- [DATA PROVIDED]:
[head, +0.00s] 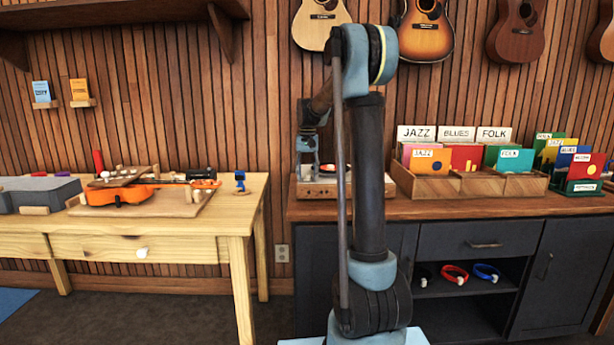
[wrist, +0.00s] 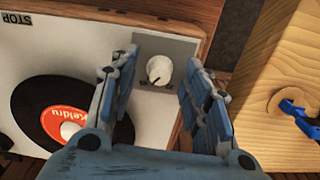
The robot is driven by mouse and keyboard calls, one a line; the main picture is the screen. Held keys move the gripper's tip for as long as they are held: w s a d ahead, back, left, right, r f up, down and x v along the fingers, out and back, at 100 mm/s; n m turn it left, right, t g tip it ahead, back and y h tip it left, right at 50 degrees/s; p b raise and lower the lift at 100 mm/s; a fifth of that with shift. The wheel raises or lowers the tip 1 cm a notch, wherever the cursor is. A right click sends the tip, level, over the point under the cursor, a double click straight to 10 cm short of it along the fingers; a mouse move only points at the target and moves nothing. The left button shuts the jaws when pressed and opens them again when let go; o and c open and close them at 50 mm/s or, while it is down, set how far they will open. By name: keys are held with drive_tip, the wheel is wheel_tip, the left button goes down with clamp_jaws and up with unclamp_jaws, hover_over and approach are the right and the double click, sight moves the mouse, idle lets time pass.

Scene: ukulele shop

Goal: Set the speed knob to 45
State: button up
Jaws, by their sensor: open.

- [DESCRIPTION OF THE TASK]:
Tally up the lines in the preceding listing that contain the string "button". Respond with the number and nothing else.

- [SOLUTION]:
2